Having multiple income sources may be an essential part of preparing for retirement. An individual pension plan (IPP) offers certain benefits beyond more traditional vehicles, but there are some important considerations to make. Here’s what business owners and other eligible employees should know about IPPs and their potential for retirement income.
What Is an Individual Pension Plan?
An individual pension plan is a defined contribution plan. This registered retirement plan is offered through an employer, and investment earnings are tax-sheltered as long as they stay within the plan.
Contributions made to an IPP by an employer and associated administrative costs are tax-deductible for the sponsoring corporation. In addition, you are not required to pay taxes on money contributed to the account by the business, only on the withdrawals made in retirement.
An IPP offers the maximum pension benefits allowed under Canada’s Income Tax Act.
Who Is an IPP for?
An IPP is best for business owners or high-level executives - those who typically have a 10 percent or more stake in the corporation sponsoring the plan. Because of its higher contribution limits (compared to an RRSP), it can be a popular option for high-earners over 40 who are preparing for retirement.
The specific tax advantages of using an IPP to prepare for retirement will depend on a variety of factors, including your age, how long you’ve owned/held a stake in a business and your reported annual income.
To determine if an IPP is a smart strategy, you’ll want to work with your financial advisor. They may work with an actuary to better understand your unique position.
How Does an IPP Work?
To establish an IPP for yourself, you need to meet a few criteria. These include:
- You must be a shareholder, owner or employee of the sponsoring business
- You must earn income that’s reported on your T4 statement annually
As a defined contribution plan, you will know your income stream in retirement. Payments will begin after you have turned 71, and they will be calculated according to the plan’s terms or the IPP minimum amount defined by the CRA (whichever is greater).1
Funding an IPP
There are several types of funding available for IPPs. These include:
- Funds contributed for the current year of employment.
- Past-service funding - lump-sum contributions for previous years in which you’ve worked for the sponsoring corporation.
- Terminal funding - lump-sum contribution made upon retirement from the sponsoring corporation.
- Deficit funding - a special contribution the sponsoring corporation can make if the investment has underperformed.
IPP vs. RRSP
High-earners may be limited by the contribution limits defined by an RRSP. How much you can contribute to your IPP will depend on your annual T4 income and the years you’ve been a part of the sponsoring corporation. The longer you’ve worked and the more money you make, the more significant the difference in contribution limits an IPP will have over an RRSP.
Along with the tax deductions available to the sponsoring corporation, IPP assets have creditor protection under provincial legislation. RRSPs may be creditor protected, but only under certain circumstances.
In the event of your passing and your spouse's passing, your RRSP would be fully taxed upon transfer to a non-spousal beneficiary. An IPP, however, may provide your family with the ability to forego this tax or probate fees.
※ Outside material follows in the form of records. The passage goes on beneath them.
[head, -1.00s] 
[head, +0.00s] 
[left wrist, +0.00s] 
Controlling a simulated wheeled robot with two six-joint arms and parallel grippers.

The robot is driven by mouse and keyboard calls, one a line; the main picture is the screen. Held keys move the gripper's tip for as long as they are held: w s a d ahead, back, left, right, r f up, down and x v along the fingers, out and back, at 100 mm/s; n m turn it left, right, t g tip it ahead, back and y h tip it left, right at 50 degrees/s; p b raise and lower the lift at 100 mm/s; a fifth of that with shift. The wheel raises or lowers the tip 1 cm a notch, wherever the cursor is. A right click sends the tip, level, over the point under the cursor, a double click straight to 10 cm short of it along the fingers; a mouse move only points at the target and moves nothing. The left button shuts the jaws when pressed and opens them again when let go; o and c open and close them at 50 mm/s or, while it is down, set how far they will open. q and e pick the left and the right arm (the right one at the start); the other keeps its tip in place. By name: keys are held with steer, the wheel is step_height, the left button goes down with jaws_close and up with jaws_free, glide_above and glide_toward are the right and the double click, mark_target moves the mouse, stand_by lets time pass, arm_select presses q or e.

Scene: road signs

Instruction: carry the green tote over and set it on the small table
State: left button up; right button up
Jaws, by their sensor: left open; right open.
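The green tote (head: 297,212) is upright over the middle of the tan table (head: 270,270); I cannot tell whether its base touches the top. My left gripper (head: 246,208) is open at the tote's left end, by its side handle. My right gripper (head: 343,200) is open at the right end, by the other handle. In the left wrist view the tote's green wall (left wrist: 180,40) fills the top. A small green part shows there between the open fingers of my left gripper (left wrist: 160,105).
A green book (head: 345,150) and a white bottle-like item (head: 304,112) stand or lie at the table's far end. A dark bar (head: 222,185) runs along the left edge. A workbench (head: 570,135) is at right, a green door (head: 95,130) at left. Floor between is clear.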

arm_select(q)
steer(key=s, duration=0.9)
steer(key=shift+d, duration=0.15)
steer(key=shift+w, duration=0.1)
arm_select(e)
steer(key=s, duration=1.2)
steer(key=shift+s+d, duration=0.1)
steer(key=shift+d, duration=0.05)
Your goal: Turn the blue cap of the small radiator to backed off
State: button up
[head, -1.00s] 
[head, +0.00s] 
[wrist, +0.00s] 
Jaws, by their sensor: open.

Here’s how: If your child or spouse is also employed by the sponsoring business and earning income reported on a T4 statement, they are eligible to be a member of your IPP. This can make an IPP a valuable option for family-owned businesses.
It’s important to note that contributions made to your IPP will limit the amount you’re allowed to contribute to both your and your spouse’s RRSP. An IPP can be a beneficial retirement savings vehicle for business owners and company stakeholders. Work with your financial professional to understand the potential costs and benefits involved for you, your family and your business.